Maybe you are able to follow some “explanation” that involves many abstract arguments or some abstract proof and maybe afterward you realize that the concept or theorem is correct. However, what is still missing is some understanding of why it is correct.

Here is a great example, from the book “Street-Fighting Mathematics” by Sanjoy Mahajan:

There is a formula that tells you the result for the sum of the first $n$ odd numbers:

$$ S_n = 1+ 3 +5 + \ldots + (2n-1) = \sum_1^n (2k-1) = n^2$$

You can proof this, for example, by induction. After such a proof you are certainly convinced that the formula $\sum_1^n (2k-1) = n^2$ is correct. But still, you have no idea why it is correct.

Now, instead consider the following pictorial explanation:

We draw each odd number as an L-shaped puzzle piece:

Source: Street-Fighting Mathematics by Sanjoy Mahajan

Then, we can draw the sum of the first $n$ odd numbers as follows:

Source: Street-Fighting Mathematics by Sanjoy Mahajan

The odd numbers as puzzle pieces fit together such that we get a $n\times n$ square. We can see here that the sum is $n^2$. After seeing this proof, you’ll never forget why the sum of the first $n$ odd numbers equals $n^2$.

Especially most math books are guilty of relying solely on abstract explanations without any pictorial explanations or analogies. I personally find this oftentimes incredibly frustrating. No one gets a deep understand by reading pages full of definitions and proofs. This type of exposition discourages beginner students and simply communicates the message “well real math is complicated stuff”.

I recently read an interesting hypothesis about how this way of teaching math became the standard. In his book “Not Even Wrong” Peter Woit writes:

“What [Mathematicians] learned long ago was that to get anywhere in the long term, the field has to insist strongly on absolute clarity of the formulation of ideas and the rigorous understanding of their implications. Modern mathematics may be justly accused of sometimes taking these standards too far, to the point of fetishising them. Often, mathematical research suffers because the community is unwilling to let appear in print the vague speculative formulations that motivate some of the best new work, or the similarly vague and imprecise summaries of older work that are essential to any readable expository literature. […] The mathematics literature often suffers from being either almost unreadable or concerned ultimately with not very interesting problems […] I hope that the trend in mathematical teaching, writing, and editing will continue to recoil from the extreme of Bourbakisme, so that explanations and non-trivial examples can be presented and physicists (to say nothing of other scientists) can once more have a fighting chance of understanding what mathematicians are up to, as they did early in the twentieth century. […]’Bourbakisme’ refers to the activities of a very influential group of French mathematicians known collectively by the pseudonym Bourbaki. Bourbaki was founded by Andre Weil and others during the 1930s, partly as a project to write a series of textbooks that would provide a completely rigorous exposition of fundamental mathematical results. They felt such a series was needed in order to have a source of completely clear definitions and theorems to use as a basis for future mathematical progress. This kind of activity is what appalled Gell-Mann, and it did nothing for improving communication between mathematicians and physicists. While their books were arid and free of any examples, in their own research and private communications the mathematicians of Bourbaki were very much engaged with examples, non-rigorous argument and conjecture. […] The Bourbaki books and the point of view from which they emerged had a bad effect on mathematical exposition in general, with many people writing very hard-to-read papers in a style emulating that of the books.“

This passage reminded me of this famous quote by Chen-Ning Yang (the Yang in Yang-Mills theory):

“There are only two kinds of math books: Those you cannot read beyond the first sentence, and those you cannot read beyond the first page.”

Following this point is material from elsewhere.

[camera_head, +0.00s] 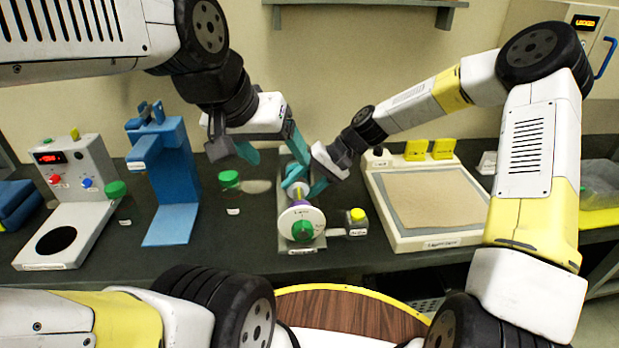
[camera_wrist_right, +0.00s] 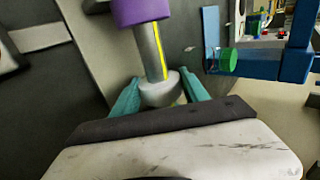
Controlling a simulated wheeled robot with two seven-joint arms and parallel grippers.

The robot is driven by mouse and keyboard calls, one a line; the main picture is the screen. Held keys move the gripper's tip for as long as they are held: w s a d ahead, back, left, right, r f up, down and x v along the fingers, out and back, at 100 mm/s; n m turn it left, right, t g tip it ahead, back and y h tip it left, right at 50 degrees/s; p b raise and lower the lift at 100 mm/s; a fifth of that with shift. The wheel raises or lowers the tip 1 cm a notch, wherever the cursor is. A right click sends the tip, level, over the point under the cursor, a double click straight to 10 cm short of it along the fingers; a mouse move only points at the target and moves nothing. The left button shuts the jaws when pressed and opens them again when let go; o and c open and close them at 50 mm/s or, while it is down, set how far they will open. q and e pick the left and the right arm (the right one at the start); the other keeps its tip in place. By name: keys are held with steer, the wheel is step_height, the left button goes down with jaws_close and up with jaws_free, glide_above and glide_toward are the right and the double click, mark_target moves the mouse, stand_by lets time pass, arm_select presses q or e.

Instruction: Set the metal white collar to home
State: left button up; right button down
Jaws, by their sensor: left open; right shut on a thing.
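The screw expeller (camera_head: 302,222) stands on the dark bench, with a white labelled disc and a green knob at its front. In the right wrist view its grey shaft with a yellow stripe (camera_wrist_right: 152,52) runs from a purple part to a pale grey-white ring (camera_wrist_right: 158,86), which looks like the metal white collar. My right gripper (camera_head: 306,181) has its teal fingers shut on this collar; its fingers also show in the wrist view (camera_wrist_right: 163,100). The collar is mostly hidden in the head view. My left gripper (camera_head: 272,148) is open and empty above and behind the expeller.
A blue stand (camera_head: 165,170) and a white device with a red display (camera_head: 70,195) stand at the left. A green-capped jar (camera_head: 230,182) and a small yellow-capped bottle (camera_head: 357,222) flank the expeller. A white-framed tray (camera_head: 470,228) lies at the right.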

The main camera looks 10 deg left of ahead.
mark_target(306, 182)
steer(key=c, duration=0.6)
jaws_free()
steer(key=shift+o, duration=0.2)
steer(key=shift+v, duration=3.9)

The good news is that nowadays there exists a third kind of book that explains things pictorial and with analogies. This is where beginners should start. Here are some examples:

Visual Complex Analysis by Tristan Needham
Naive Lie Theory by John Stillwell
Visual Group Theory by Nathan Carter

For example, Needham manages to give you beautiful pictures for the series expansion of the complex exponential function, which otherwise is just another formula. Another example, I’ve written about here is what is really going between a Lie algebra and a given Lie group. You can accept the relationship as some abstract voodoo or you can draw some pictures and get some deep understanding that allows you to always remember the most important results.

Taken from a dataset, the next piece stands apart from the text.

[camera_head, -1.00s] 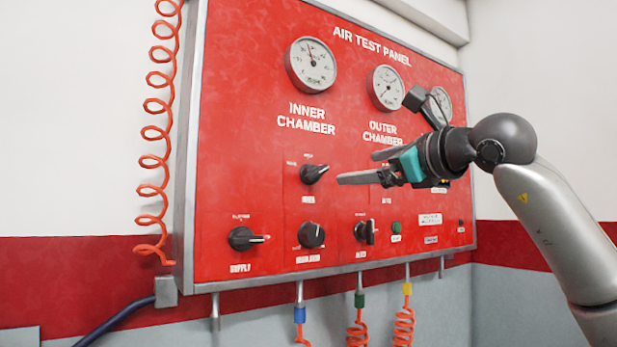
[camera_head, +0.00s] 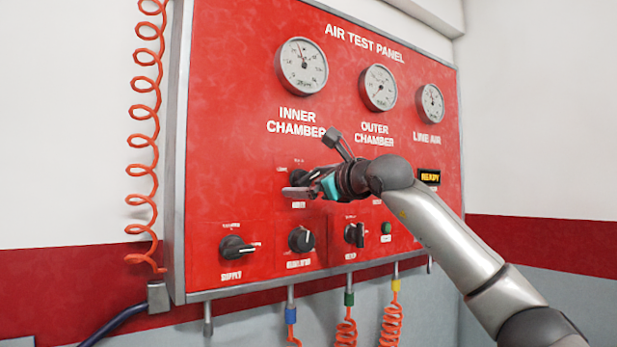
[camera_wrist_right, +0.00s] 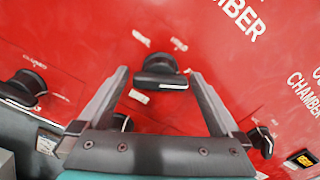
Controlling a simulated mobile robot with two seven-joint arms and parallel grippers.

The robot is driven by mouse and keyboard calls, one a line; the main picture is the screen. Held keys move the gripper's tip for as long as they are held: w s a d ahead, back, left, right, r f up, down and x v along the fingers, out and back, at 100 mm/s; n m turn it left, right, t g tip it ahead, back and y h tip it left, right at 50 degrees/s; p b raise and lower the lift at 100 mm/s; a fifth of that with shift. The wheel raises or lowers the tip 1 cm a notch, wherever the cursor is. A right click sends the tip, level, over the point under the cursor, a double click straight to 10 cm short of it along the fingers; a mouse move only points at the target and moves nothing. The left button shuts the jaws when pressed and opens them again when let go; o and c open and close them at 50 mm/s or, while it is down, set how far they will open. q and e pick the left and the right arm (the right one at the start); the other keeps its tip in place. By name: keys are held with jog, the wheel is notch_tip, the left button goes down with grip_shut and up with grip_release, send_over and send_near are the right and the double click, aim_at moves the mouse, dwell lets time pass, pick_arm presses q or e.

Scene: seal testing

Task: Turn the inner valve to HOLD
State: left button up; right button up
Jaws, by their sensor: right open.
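The inner valve (camera_head: 298,176) is a black knob on the red panel, below the INNER CHAMBER lettering. It is partly hidden by my right gripper (camera_head: 297,191) in the head view. In the right wrist view the knob (camera_wrist_right: 160,72) lies between the two fingertips, ahead of them, with a gap on each side. My right gripper is open and empty. The small labels around the knob are too blurred to read, and I cannot tell which one it points at. My left gripper is not in view.
The supply knob (camera_head: 237,247), regulator knob (camera_head: 301,240), another black knob (camera_head: 354,235) and a green button (camera_head: 386,228) sit along the lower panel. Gauges (camera_head: 302,65) are above. A coiled orange hose (camera_head: 143,130) hangs at the left. A display (camera_head: 430,176) reads READY.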

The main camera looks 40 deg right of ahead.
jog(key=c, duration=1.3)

This problem with too abstract explanations is not only a problem in mathematics. Many physics books suffer from the same problem. A great example is how quantum field theory is usually explained by the standard textbooks (Peskin-Schröder and Co.). Most pages are full of complicated computations and comments about high-level stuff. After reading one of these books you can not help yourself but have the impression: “well, quantum field theory is complicated stuff”. In contrast, when you read “Student Friendly Quantum Field Theory” by Robert Klauber, you will come to the conclusion that quantum field theory is at its core quite easy. Klauber carefully explains things with pictures and draws lots of analogies. Thanks to this, after reading his book, I was always able to remember the most important, fundamental features of quantum field theory.

Another example from physics are anomalies. Usually they are introduced in highly complicated way, although there exists a simple pictorial way to understand anomalies. Equally, the Noether theorem is usually just proven. Students accept its correctness, but have no clue why it is correct. On the other hand, there is Feynman’s picture proof of the Noether’s theorem.

The message here is similar to what I wrote in “One Thing You Must Understand About Studying Physics“. Don’t get discouraged by explanations that are too abstract for your current level of understanding. On any topic there exists some book or article that explains it in a language that you can understand and that brings you to the next level. Finding this book or article can be long and difficult process, but it is always worth it. If there really isn’t any readable on the topic that you are interested, write it yourself!